The mechanism is straightforward. You model your contract costs against your known asset inventory: the servers, cloud instances, and domains your team has documented. The platform then does what it was designed to do: seedless discovery maps infrastructure you didn't declare, including forgotten subdomains, shadow IT deployed by development teams outside the security perimeter, infrastructure inherited from acquisitions that was never fully inventoried, and cloud instances spun up and abandoned without deregistration. Each of those discovered assets is metered. Your bill reflects the actual size of your attack surface, not the size of the attack surface you thought you had when you signed.

For organizations with stable, well-understood infrastructure, this is not a problem. If your asset footprint is predictable and your IT governance is tight, per-asset daily pricing can be cheaper than flat platform licensing. The volatility problem is specific to environments where those conditions don't hold: active DevOps teams spinning up cloud infrastructure continuously, significant M&A activity that keeps absorbing new infrastructure, or a history of decentralized IT that has left shadow assets distributed across the environment. These are also exactly the environments where EASM delivers the most value, which is the structural irony — the organizations that most need continuous external discovery are the ones whose costs under a usage-based model are hardest to predict.

What gets missed in the contract negotiation

The asset count used in initial contract pricing almost always comes from the buyer's internal records: their CMDB, their cloud asset register, their DNS inventory. These records are the system of record for assets the organization knows about. They are not a reliable input for pricing a platform whose primary value is finding the assets the organization doesn't know about.

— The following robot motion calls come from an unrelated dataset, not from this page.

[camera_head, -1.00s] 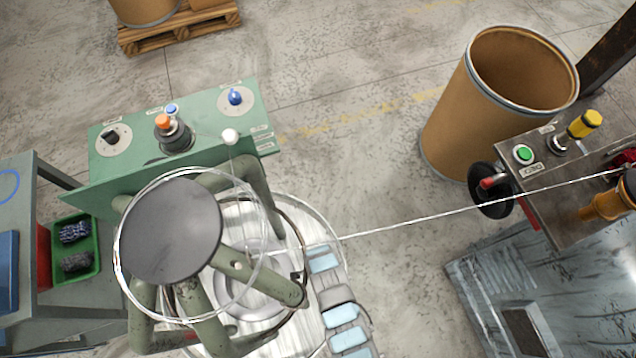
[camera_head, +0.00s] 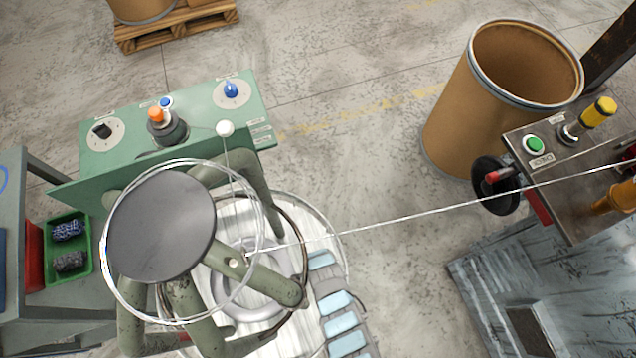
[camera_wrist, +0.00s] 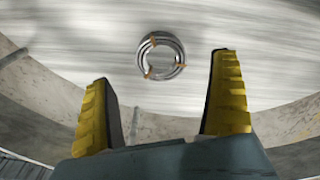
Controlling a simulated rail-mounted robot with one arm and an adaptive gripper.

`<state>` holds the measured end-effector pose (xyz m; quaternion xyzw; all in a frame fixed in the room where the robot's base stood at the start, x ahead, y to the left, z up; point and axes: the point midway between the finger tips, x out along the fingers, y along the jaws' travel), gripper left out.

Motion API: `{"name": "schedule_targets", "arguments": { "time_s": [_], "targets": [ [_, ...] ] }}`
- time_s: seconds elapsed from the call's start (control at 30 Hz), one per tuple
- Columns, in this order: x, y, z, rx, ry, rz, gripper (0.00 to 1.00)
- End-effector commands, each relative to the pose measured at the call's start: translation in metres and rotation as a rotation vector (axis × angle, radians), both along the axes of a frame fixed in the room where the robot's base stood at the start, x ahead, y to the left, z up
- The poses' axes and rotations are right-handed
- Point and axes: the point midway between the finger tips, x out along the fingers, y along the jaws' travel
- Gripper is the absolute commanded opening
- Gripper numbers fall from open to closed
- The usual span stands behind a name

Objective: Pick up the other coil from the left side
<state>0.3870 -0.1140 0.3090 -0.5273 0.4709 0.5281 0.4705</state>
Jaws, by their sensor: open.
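In the wrist view, a small silver wire coil (camera_wrist: 161,37) with orange ties lies on a pale, streaked metal-looking surface. My gripper (camera_wrist: 164,68) shows there with two yellow, ridged fingers spread wide and nothing between them. The coil lies beyond the fingertips, centred between them in the picture and apart from them. I cannot tell its exact distance. In the head view, neither this tied coil nor my gripper can be made out.
Loose wire loops (camera_head: 103,255) hang around a grey disc (camera_head: 160,225) on a green machine (camera_head: 95,165). A wire (camera_head: 400,220) runs right to a grey machine (camera_head: 560,185). A brown drum (camera_head: 470,130) stands behind. A green tray (camera_head: 85,245) is at left. Floor between is clear.

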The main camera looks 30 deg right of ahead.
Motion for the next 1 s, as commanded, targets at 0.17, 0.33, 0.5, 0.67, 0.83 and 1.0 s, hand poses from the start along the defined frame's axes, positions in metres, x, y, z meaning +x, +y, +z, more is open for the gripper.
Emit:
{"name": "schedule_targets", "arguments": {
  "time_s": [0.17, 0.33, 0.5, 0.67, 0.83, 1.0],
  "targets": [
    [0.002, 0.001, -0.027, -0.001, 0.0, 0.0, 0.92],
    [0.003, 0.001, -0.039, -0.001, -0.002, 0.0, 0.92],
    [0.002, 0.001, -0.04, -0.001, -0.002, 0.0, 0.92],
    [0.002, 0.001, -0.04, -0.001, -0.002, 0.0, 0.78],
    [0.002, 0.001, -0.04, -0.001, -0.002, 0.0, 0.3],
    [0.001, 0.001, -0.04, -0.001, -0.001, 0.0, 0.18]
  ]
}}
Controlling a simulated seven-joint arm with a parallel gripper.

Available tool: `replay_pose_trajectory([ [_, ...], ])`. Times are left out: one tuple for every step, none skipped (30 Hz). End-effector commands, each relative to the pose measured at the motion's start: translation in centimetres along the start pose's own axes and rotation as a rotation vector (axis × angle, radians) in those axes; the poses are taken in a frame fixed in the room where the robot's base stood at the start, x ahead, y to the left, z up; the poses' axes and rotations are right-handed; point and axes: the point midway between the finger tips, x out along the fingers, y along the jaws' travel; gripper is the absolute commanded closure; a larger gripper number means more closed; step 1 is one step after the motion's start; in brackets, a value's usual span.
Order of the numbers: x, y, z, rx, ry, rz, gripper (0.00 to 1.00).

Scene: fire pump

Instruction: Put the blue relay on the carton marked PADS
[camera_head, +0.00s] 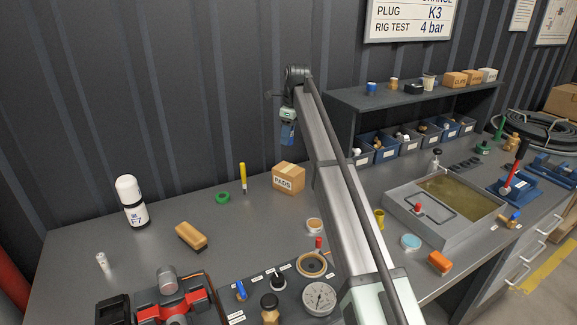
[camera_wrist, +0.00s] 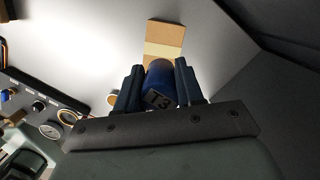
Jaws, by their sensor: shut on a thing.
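My gripper (camera_wrist: 157,68) is shut on the blue relay (camera_wrist: 160,84), a blue cylinder with a dark label reading T3. In the head view my gripper (camera_head: 287,122) hangs down with the blue body of the relay (camera_head: 288,137) low between its fingers. The carton marked PADS (camera_head: 288,179) is a small brown box on the bench, below the relay with a clear gap between them in the head view. In the wrist view the carton (camera_wrist: 163,40) shows past the fingertips, partly covered by the relay.
A yellow marker (camera_head: 243,177) stands left of the carton, with a green ring (camera_head: 222,197) beside it. A small round tin (camera_head: 314,225) lies in front. The shelf with blue bins (camera_head: 384,152) and the grey basin (camera_head: 440,235) are to the right. The corrugated wall is behind.

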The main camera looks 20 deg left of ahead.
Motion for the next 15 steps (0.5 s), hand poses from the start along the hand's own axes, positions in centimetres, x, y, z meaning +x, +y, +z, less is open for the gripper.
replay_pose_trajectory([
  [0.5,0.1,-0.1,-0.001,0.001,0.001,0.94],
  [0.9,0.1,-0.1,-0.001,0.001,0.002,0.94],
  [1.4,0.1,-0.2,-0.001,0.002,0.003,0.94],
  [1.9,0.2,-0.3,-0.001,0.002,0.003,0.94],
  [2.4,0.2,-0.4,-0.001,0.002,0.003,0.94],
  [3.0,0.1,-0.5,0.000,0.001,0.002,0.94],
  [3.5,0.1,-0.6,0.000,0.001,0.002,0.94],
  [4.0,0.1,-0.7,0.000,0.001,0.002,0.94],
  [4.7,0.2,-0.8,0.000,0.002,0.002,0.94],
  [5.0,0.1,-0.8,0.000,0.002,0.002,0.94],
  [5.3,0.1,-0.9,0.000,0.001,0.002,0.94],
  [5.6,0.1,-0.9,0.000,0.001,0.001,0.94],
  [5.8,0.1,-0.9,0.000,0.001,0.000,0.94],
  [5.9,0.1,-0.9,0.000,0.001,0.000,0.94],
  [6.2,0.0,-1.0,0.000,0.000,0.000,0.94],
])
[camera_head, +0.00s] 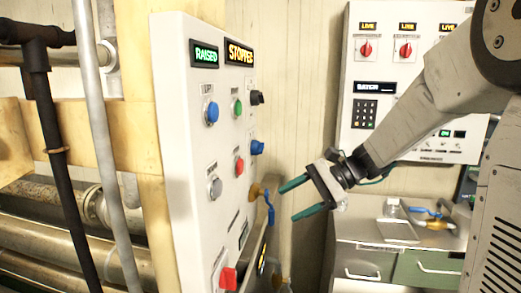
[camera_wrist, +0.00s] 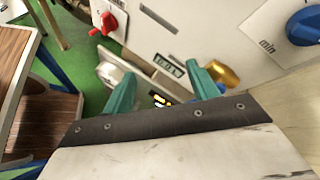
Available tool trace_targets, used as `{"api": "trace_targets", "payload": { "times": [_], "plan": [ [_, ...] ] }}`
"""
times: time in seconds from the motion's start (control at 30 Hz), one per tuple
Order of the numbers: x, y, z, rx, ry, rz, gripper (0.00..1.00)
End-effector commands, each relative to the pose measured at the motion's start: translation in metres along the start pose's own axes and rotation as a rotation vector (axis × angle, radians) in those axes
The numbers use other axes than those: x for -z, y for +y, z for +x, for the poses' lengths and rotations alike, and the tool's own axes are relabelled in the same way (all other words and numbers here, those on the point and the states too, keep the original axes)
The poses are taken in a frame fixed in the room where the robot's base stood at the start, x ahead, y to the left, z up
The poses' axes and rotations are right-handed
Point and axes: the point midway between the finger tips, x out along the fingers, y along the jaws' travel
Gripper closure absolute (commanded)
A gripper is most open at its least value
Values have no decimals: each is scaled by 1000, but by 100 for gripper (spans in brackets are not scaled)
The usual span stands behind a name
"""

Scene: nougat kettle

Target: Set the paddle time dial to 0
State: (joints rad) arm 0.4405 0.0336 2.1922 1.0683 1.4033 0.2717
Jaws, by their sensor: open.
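A blue dial (camera_wrist: 303,29) on a white plate printed "min" shows at the right edge of the wrist view. I take it as the paddle time dial, but its setting is not readable. A blue knob (camera_head: 257,147) at the right side of the white control panel (camera_head: 180,140) in the head view may be the same dial. My gripper (camera_head: 290,201) is open and empty, to the right of the panel and lower than that knob. In the wrist view its green fingers (camera_wrist: 158,82) are spread apart, with the blue dial off to their right.
The panel also carries a blue button (camera_head: 211,113), a green button (camera_head: 238,108), a red button (camera_head: 239,167), a grey knob (camera_head: 215,188) and a red switch (camera_head: 228,280). A second panel (camera_head: 425,80) hangs behind.

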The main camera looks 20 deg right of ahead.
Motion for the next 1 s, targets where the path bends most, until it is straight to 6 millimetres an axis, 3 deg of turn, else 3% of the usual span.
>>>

A security team that signs a per-asset daily contract based on a known inventory of 5,000 assets and then discovers their actual external footprint is 12,000 assets — including forgotten infrastructure from a three-year-old acquisition and a collection of development subdomains that were never decommissioned — has a budget problem that begins the moment the platform works correctly. The discovery run that justified the purchase is also the event that invalidates the cost model.

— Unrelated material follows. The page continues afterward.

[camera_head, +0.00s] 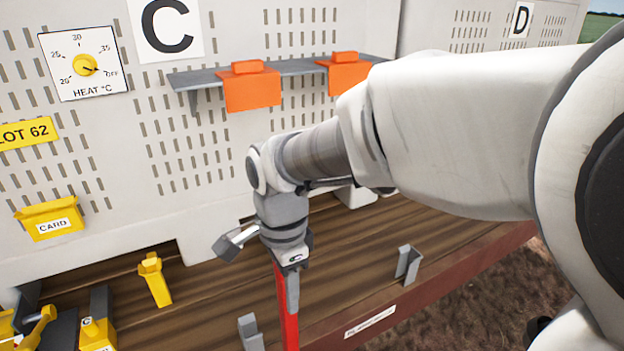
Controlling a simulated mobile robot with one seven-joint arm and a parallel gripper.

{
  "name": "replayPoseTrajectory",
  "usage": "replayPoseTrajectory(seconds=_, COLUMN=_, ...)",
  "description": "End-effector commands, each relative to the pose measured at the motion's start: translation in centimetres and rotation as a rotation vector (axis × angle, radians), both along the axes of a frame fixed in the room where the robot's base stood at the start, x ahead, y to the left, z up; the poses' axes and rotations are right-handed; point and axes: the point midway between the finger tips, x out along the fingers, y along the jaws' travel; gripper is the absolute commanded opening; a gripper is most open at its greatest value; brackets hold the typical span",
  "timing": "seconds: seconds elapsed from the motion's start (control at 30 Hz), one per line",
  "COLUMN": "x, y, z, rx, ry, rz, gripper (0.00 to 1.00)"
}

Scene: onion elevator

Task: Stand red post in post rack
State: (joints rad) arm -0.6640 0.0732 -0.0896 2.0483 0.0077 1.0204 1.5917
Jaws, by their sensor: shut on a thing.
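My gripper (289,275) points down over the brown wooden deck and is shut on the red post (287,325). The red post hangs below the gripper, close to upright with a slight tilt. Its lower end runs out of the bottom of the picture, so I cannot tell whether it touches anything. One grey finger lies along the post's right side. Two grey brackets stand near the deck's front edge, one left of the post (250,332) and one to its right (407,264). I cannot tell whether these brackets are the post rack.
The wooden deck (200,290) ends at a dark red front edge (440,285) with a white label. A slotted white wall (200,150) stands behind, with a grey shelf holding orange blocks (250,88). Yellow parts (154,280) sit at left. My arm hides the right side.

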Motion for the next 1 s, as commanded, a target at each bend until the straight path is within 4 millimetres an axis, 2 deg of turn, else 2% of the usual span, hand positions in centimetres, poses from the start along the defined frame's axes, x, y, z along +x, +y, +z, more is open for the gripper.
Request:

This is not a vendor transparency failure. The pricing structure is disclosed. The issue is that buyers are pricing contracts against the wrong input because the right input — the actual size of their external attack surface — is not known until after the platform runs.

The pre-purchase test

The specific mitigation is to get an asset count estimate before signing that reflects what the platform will actually discover, not what your internal records show. Most EASM vendors will run a scoped proof-of-concept or discovery sample before contract execution. The output of that exercise is the right input for cost modeling.

Questions to ask before signing any per-asset metered contract

    What is the asset count from a seedless discovery run against our environment, not from our declared asset list?
    How does that count change when subsidiary domains and recently acquired infrastructure are included?
    What is the daily rate at that count, and what does a 50% increase in discovered assets do to the monthly bill?
    Is there a cap on metered assets, or does cost scale linearly with discovery?

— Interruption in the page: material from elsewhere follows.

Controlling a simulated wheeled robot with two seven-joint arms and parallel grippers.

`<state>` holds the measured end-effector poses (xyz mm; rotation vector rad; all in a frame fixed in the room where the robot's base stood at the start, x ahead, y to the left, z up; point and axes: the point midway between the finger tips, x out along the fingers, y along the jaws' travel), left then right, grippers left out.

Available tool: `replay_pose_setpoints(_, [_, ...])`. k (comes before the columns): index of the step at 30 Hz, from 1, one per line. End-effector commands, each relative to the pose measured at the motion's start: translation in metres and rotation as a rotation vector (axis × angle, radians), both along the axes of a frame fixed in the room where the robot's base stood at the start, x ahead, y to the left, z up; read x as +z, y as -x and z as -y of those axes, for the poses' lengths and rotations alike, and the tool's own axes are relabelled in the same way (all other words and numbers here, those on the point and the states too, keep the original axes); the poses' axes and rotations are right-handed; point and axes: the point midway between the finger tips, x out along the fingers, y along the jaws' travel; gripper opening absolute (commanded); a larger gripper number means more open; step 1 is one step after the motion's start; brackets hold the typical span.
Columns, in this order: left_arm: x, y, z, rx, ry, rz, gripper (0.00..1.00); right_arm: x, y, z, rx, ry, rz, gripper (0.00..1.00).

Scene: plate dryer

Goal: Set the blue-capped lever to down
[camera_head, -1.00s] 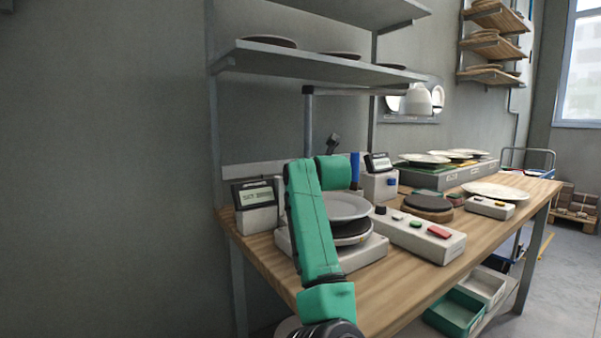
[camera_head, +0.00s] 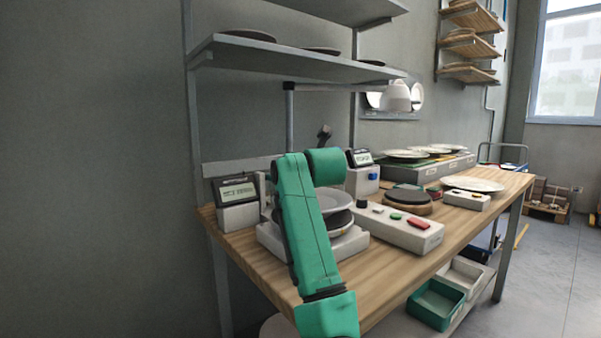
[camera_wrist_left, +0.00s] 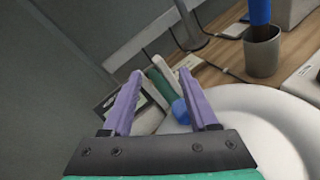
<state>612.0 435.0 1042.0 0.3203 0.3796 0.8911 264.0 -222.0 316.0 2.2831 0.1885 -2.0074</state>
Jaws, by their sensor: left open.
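In the left wrist view a round blue cap (camera_wrist_left: 180,111) shows between my fingers, close to the right-hand finger, beside a green bar. It seems to be the lever's cap; its shaft is not clear, so I cannot tell the lever's position. My left gripper (camera_wrist_left: 160,73) is open, with two purple fingers apart and nothing held. I cannot see whether a finger touches the cap. In the head view my green arm covers this spot, and the lever and fingers are hidden. My right gripper is not in view.
A white plate (camera_wrist_left: 260,105) lies close by in the wrist view. A grey cup (camera_wrist_left: 263,55) holds a blue-topped object (camera_wrist_left: 260,12). A display box (camera_head: 238,205) stands left of my arm. A button box (camera_head: 402,232) sits to the right, and a shelf (camera_head: 300,62) hangs above.

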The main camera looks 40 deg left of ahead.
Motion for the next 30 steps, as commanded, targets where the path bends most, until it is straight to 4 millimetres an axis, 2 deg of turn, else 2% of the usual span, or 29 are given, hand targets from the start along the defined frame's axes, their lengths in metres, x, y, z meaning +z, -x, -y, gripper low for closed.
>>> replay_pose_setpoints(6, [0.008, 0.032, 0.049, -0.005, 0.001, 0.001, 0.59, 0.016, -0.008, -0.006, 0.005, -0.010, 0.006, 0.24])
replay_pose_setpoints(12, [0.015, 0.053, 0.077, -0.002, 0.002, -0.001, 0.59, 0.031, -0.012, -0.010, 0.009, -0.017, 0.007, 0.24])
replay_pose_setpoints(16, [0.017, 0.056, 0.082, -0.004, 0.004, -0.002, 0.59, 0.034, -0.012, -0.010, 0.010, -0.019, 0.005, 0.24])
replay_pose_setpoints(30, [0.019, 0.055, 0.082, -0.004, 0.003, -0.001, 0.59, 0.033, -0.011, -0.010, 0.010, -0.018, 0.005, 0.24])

If the vendor is unwilling to run a discovery sample before contract execution, that unwillingness is itself information about how the conversation will go when the bill arrives higher than expected.

The broader principle

Microsoft Defender EASM is the most prominent platform using per-asset daily pricing at enterprise scale, which is why it appears most frequently in this conversation. But the dynamic applies to any EASM contract where costs are tied to discovered asset count rather than a flat platform fee. As the market moves toward continuous discovery and away from point-in-time scanning, more vendors are experimenting with usage-based pricing models. The principle is the same regardless of which platform is on the table: price the contract against what the platform will find, not against what you already know.

The organizations most exposed to this dynamic are the ones with the most to gain from the platform. That is the trap.